Thirroul of Law

Thirroul of Law

The essence of liberalism is negotiation, a cautious half measure in the hope that the definitive dispute, the decisive bloody battle, can be transformed into a parliamentary debate and permit the decision to be suspended forever in an everlasting discussion.1

– Carl Schmitt, Political Theology

We want all this without resistance. We want it continually. And this is the root of all evil in us. There must be resistance. We ought to pray to be resisted and resisted to the bitter end.2

– DH Lawrence, ‘Edgar Allan Poe’

The Great War stood as the shadowy graveyard of romantic fantasies of unity and progress, as of positivist fantasies of logic and system. The World War to come would still more decisively mark their sickening collision. War certainly has a tendency to focus the mind. Many of the writers who responded to it – from Mikhail Bakhtin, Martin Buber and Martin Heidegger in the 1920s to Jean-Paul Sartre and Emmanuel Levinas in the 1940s – seem to have in common a shattering of established canons and the destruction of our naïve illusions of eternal harmony. But in the ‘twilight of the double vision’ they also seem to seize on the idea of inter-subjectivity as a way of channeling the irreducibility of difference towards new theories of relational thinking.3 The great modernist novels of the 1920s are admired not only for their heightened inner realism and formal invention, but for their ultimate affirmation of the possibilities of this new, uncharted shore. Both James Joyce’s Ulysses and Virginia Woolf’s To the Lighthouse end with the same thought, ‘yes’. Neither ignore or resolve the crisis of modernity but instead embrace its challenges.4 So an effort is made to genuinely come to terms with the violence of the past and the uncertainty of perspective without thereby slipping into nihilism or despair; to transform conflict and otherness from the curse of human identity to its gift.

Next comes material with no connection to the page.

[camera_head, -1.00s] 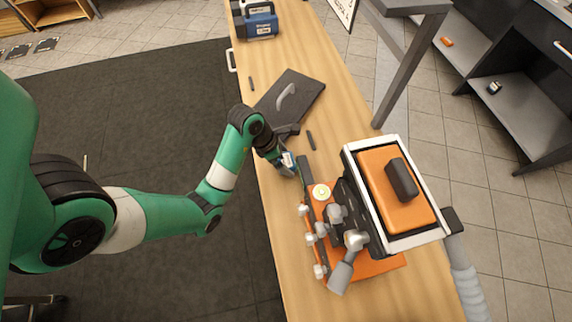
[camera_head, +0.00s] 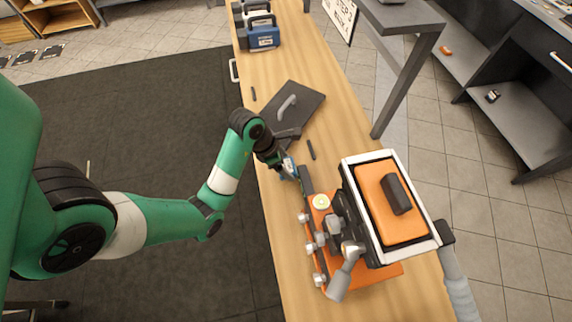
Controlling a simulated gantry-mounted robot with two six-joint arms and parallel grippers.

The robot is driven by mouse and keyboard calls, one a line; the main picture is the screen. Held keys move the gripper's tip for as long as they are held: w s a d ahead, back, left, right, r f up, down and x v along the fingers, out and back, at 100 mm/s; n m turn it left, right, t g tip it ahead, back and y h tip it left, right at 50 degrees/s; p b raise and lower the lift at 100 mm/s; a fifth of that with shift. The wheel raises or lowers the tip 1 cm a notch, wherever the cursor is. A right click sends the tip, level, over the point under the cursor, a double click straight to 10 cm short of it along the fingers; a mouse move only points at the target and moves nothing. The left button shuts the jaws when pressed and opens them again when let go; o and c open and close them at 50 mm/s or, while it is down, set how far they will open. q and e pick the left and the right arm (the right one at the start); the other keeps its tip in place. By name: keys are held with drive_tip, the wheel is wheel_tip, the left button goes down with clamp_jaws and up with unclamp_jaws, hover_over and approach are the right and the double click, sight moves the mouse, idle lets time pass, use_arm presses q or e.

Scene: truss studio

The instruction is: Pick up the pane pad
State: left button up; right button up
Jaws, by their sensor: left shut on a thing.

Responding to the crisis of modernity, D.H. Lawrence’s commitment to the novel in form, content and language, together with the notion of polarity, led him likewise away from the fantasy of a hidden order with which the novel begins and towards the recognition of the productive power born of the unremitting clash of discourses. The central feature of this modernism lies in its belief that we should not try to eliminate social contradictions and tensions but draw our strength from them. The appeals to ‘call and answer’, to ‘listening’ and ‘answering’ and challenging5 – polarized energies all – invoke an unceasing friction not just between people but within them. Lawrence relishes this friction not as an unwelcome side effect of human relations, but as its jouissance – its ‘yes’.

In order to demonstrate the inter-connection between disparate fields, this book has traced an expansive arc. I want now to draw some of those threads together. In this chapter I want to show how the experience of literature elaborated in Chapters 6 and 7 and the ideas of polarity elaborated in Chapter 8 are relevant to the rule of law. In the next section, I argue that the key to understanding what literary modernism might contribute to this question is to see literature’s power as performative rather than didactic. Its formal and stylistic characteristics, its multiple discursive layers and so on, do not describe or talk about justice but perform it. In particular, the novel’s commitment to narrative takes us away from rules and towards a much deeper engagement with specifics and contexts.

In the second section, I argue that Bakhtinian ‘polyphony’ and Lawrentian ‘polarity’ both have another side, a crucial public dimension through which the pressure of communicating and justifying our judgments to others transforms us. Polyphony and polarity strongly suggest that a determinate answer to the crisis of legal judgment cannot be found. The porosity of language and the tension between general and particular will always be with us. In law we must decide, but those answers will always be partial, provisional and incomplete. There can be no final resolution, no synthesis, and no balance. Instead, judgment is an endless cycle which is capable of turning the ineluctable tensions, oppositions and disagreements that make up the law into a productive and indeed constitutive dialogue. The rule of law can be understood then as a set of ideas that institutionally protect the social and dialogic process of exposing and critiquing reasons for decision, rather than as a set of ideas that institutionally entrench the hierarchical or hieratical process of announcing them.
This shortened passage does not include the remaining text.